Look for the string "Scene" and copy every line that has it.
══ MATERIAL PROVIDED
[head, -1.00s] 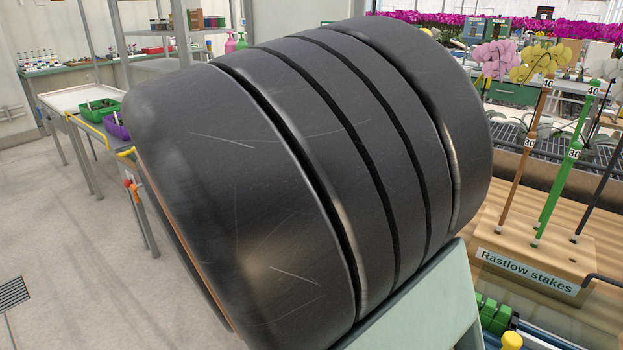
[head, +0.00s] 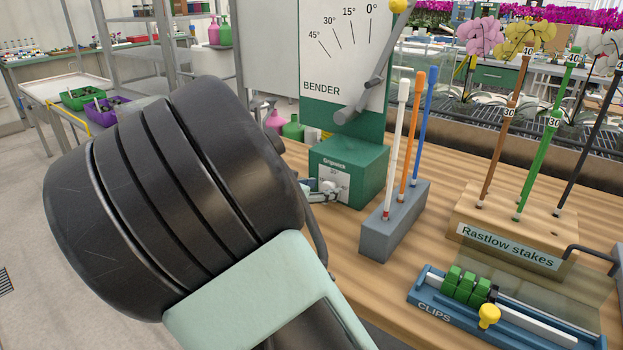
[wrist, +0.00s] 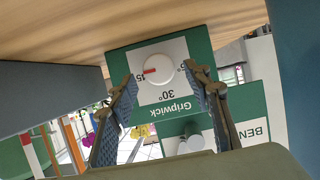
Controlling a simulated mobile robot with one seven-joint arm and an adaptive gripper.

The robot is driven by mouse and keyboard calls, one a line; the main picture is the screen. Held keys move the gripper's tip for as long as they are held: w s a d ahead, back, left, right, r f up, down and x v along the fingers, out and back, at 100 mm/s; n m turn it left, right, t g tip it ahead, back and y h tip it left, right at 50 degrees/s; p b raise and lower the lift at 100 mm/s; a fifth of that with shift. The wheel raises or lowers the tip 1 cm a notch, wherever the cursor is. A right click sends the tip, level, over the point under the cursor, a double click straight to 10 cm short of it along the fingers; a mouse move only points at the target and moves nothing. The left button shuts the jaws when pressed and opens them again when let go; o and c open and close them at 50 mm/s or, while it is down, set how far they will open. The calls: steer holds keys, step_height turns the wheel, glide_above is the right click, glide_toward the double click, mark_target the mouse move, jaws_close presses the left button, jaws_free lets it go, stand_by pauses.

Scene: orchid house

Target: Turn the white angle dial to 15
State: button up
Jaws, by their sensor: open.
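In the wrist view the white round dial (wrist: 158,71) has a red mark pointing left in the picture. It sits on a white scale plate on the front of the green Gripwick box (wrist: 120,60), seen upside down. A 30° label shows below the dial.
The bender board (head: 345,45) with its lever (head: 375,80) rises behind the box. A grey block (head: 395,225) holding thin sticks stands right of the box. Further right are the Rastlow stakes block (head: 515,225) and the clips tray (head: 450,300). Bench between them is clear.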

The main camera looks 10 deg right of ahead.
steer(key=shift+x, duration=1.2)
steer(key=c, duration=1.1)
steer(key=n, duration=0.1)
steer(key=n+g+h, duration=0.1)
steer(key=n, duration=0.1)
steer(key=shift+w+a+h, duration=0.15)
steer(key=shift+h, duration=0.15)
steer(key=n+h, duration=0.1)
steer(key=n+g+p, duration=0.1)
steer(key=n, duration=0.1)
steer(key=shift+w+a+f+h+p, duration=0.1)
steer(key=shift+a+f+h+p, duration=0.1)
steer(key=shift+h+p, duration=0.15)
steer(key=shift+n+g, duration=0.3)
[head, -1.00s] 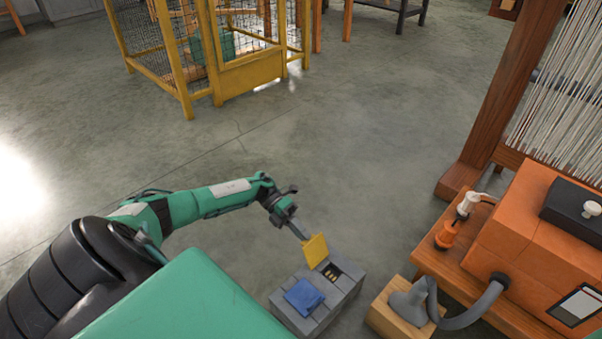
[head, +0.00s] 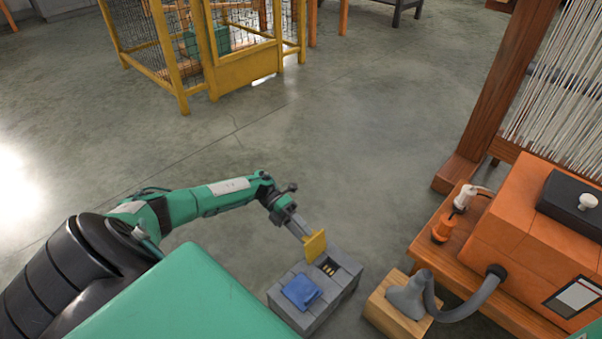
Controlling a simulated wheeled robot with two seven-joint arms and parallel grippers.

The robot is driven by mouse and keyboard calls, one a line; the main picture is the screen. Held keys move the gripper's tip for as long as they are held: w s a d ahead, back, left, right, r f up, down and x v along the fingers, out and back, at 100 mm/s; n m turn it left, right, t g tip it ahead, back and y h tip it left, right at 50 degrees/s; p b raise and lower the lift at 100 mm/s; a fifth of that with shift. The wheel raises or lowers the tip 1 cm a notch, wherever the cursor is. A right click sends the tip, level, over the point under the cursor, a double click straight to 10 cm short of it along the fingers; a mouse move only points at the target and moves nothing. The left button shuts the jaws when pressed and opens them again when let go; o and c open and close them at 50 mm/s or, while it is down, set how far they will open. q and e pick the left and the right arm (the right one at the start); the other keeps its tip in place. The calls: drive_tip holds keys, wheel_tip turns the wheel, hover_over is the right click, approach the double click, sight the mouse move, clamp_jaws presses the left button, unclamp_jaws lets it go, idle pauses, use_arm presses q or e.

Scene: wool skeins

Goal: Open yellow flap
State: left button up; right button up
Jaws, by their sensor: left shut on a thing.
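The yellow flap (head: 315,245) stands raised, close to upright, at the back edge of a grey box (head: 313,312). Beside it an opening (head: 328,265) shows in the box top, with small yellowish items inside. A blue flap (head: 301,292) lies on the nearer part of the same box top. My left gripper (head: 304,234) reaches in from the left and is shut on the yellow flap at its left side. The fingertips are small and partly hidden by the flap. My right gripper is not in view.
Right of the box, a grey hose nozzle (head: 408,299) rests on a wooden block (head: 385,308). An orange machine (head: 535,225) stands on a wooden bench (head: 425,246). A yellow mesh cage (head: 236,75) stands at the back. The floor between is clear.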

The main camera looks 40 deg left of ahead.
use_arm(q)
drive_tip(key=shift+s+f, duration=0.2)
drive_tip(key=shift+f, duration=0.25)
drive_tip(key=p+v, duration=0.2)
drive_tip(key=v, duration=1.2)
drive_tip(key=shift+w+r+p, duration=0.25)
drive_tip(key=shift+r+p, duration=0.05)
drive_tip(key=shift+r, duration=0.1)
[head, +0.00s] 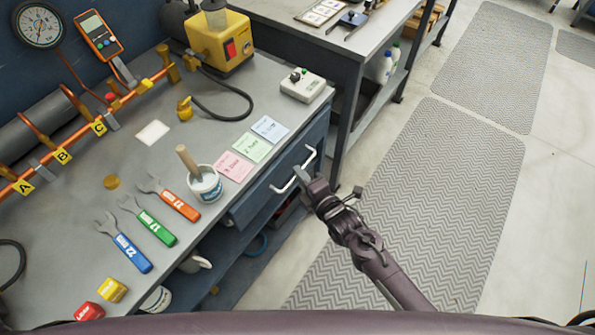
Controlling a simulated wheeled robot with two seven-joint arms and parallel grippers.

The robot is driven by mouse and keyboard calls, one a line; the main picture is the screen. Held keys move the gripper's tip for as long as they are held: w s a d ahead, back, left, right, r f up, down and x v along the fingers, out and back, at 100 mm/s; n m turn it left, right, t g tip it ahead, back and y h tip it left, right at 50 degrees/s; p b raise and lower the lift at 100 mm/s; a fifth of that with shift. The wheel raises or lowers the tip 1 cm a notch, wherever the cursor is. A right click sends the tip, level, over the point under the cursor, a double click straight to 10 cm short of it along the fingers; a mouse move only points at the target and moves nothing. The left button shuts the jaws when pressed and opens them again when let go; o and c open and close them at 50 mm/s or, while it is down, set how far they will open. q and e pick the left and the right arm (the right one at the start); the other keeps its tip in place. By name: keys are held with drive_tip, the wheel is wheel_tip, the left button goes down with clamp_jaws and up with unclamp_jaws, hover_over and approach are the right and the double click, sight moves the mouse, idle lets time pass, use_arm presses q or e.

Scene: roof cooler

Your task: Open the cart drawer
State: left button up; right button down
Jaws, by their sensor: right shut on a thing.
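The cart drawer (262,202) has a blue front just under the grey worktop's right edge, and no inside of it shows. Its pale bar handle (311,158) runs along that front. My right gripper (303,180) reaches in from the lower right and is shut on the handle near its middle. The fingertips partly cover the handle there. My left gripper is not in view.
The worktop (75,220) holds three coloured wrenches (147,219), a white pot with a brush (206,186), coloured cards (252,147) and a yellow pump (217,45). An open shelf lies below the drawer. Grey mats (430,200) cover clear floor to the right.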

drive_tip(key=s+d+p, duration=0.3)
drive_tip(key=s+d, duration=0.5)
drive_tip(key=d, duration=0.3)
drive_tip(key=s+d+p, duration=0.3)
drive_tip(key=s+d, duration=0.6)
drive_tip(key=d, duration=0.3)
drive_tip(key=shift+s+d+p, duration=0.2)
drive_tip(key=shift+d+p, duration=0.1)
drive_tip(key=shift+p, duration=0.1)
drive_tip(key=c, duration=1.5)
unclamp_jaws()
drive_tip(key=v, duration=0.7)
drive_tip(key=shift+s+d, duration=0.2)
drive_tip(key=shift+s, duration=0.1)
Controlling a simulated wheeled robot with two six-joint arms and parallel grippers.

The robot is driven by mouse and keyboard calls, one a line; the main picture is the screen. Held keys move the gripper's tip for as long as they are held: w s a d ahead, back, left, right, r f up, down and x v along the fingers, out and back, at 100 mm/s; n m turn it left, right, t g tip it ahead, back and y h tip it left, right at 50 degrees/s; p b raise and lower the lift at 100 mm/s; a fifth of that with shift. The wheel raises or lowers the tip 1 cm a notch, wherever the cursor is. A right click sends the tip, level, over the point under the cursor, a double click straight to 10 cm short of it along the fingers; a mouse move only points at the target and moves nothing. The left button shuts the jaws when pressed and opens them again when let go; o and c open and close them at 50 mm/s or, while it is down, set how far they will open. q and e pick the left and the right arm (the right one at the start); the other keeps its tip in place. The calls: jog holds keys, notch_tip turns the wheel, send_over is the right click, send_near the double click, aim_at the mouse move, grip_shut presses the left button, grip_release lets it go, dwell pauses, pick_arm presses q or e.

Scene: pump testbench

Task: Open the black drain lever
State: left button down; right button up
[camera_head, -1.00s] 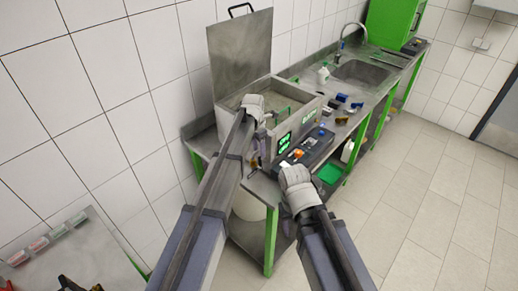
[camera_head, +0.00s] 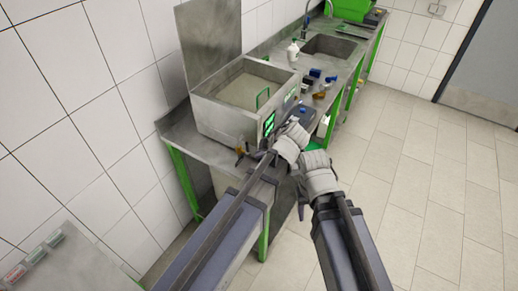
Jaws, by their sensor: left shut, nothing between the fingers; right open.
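The metal tank (camera_head: 212,117) stands on the steel bench with its lid (camera_head: 207,42) raised. A small amber and dark fitting (camera_head: 240,146) shows at the tank's front left corner, beside my left forearm. I cannot clearly make out the black drain lever; it may be part of this fitting or hidden behind my arm. My left gripper (camera_head: 293,132) is shut and empty in front of the tank, to the right of the fitting, over the control panel area. My right gripper (camera_head: 303,182) is open and empty, just below and right of the left one, in front of the bench edge.
Green displays (camera_head: 269,124) glow on the tank's front. Several small blue and dark parts (camera_head: 313,73), a white bottle (camera_head: 293,52) and a sink (camera_head: 331,46) are further back along the bench. A white tiled wall borders the left; the floor (camera_head: 420,170) at right is clear.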

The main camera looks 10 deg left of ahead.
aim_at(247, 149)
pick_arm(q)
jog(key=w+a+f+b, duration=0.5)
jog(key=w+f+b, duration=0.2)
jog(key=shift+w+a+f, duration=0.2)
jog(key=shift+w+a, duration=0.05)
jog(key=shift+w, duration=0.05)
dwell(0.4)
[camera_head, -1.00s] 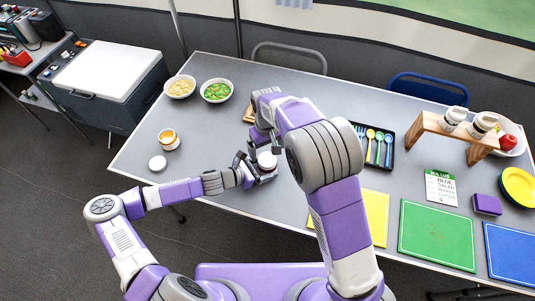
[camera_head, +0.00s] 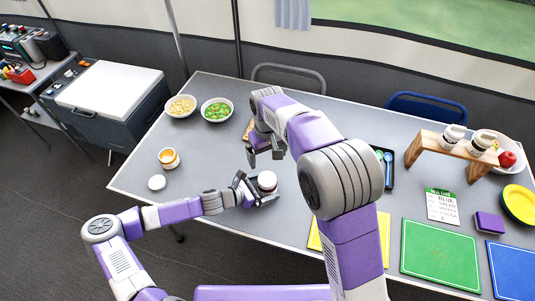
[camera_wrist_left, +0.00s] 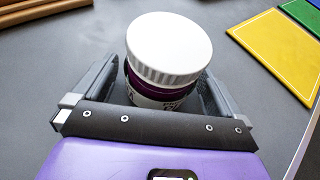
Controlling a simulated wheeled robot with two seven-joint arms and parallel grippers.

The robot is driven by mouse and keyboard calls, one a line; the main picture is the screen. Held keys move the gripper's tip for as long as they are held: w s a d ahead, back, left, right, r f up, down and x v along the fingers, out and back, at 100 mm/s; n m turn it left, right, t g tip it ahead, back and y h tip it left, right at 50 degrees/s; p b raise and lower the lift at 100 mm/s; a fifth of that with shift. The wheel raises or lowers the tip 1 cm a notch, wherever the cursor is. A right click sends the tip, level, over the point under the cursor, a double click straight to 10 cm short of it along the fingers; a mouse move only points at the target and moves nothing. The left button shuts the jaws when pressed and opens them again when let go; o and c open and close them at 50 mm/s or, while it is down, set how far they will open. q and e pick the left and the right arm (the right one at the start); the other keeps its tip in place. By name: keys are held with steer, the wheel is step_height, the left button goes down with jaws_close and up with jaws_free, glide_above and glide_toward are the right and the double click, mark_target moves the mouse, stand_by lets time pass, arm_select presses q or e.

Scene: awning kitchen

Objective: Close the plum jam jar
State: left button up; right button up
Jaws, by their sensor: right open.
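The plum jam jar (camera_head: 267,188) stands on the table in front of me, with a white lid (camera_head: 267,179) on its top. In the left wrist view the lid (camera_wrist_left: 168,45) covers the mouth, and a dark purple band of the jar (camera_wrist_left: 150,91) shows beneath it. I cannot tell how tightly it sits. My left gripper (camera_head: 257,192) has its fingers on both sides of the jar body, shut on it; the jar's lower part is hidden. My right gripper (camera_head: 265,156) is open and empty, above and beyond the jar.
An open jar with orange contents (camera_head: 168,158) and a loose white lid (camera_head: 157,183) are at the left. Two bowls (camera_head: 181,106) (camera_head: 217,110) stand behind. A yellow board (camera_head: 384,235) and a green board (camera_head: 440,254) lie right.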

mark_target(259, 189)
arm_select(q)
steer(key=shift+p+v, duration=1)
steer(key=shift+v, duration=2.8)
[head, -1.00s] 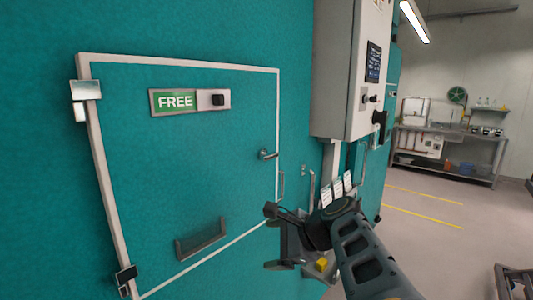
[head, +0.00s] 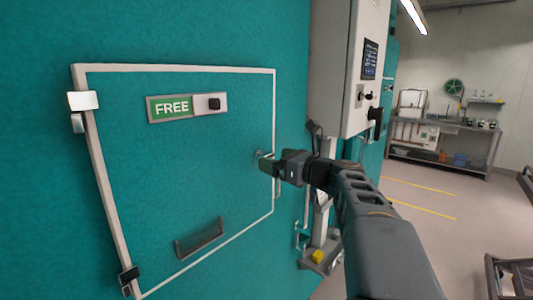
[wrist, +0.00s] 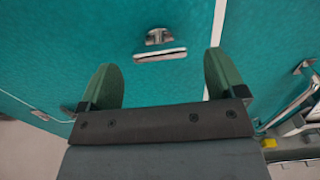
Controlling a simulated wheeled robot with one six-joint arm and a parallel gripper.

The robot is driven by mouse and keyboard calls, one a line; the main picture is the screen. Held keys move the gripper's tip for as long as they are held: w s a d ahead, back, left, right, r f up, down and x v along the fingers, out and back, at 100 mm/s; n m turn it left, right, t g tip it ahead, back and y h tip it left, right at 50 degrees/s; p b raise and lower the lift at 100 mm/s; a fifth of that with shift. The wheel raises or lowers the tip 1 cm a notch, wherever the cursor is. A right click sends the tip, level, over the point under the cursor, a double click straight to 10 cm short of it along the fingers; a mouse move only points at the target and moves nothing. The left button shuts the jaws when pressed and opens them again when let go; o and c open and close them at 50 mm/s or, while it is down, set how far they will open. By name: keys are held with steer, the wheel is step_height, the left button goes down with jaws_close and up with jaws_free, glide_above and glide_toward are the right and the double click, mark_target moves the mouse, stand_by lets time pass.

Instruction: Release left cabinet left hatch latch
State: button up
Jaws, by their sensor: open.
════
- **EXERCISE RESPONSE**
Scene: orchid house
Scene: wool skeins
Scene: roof cooler
Scene: pump testbench
Scene: awning kitchen

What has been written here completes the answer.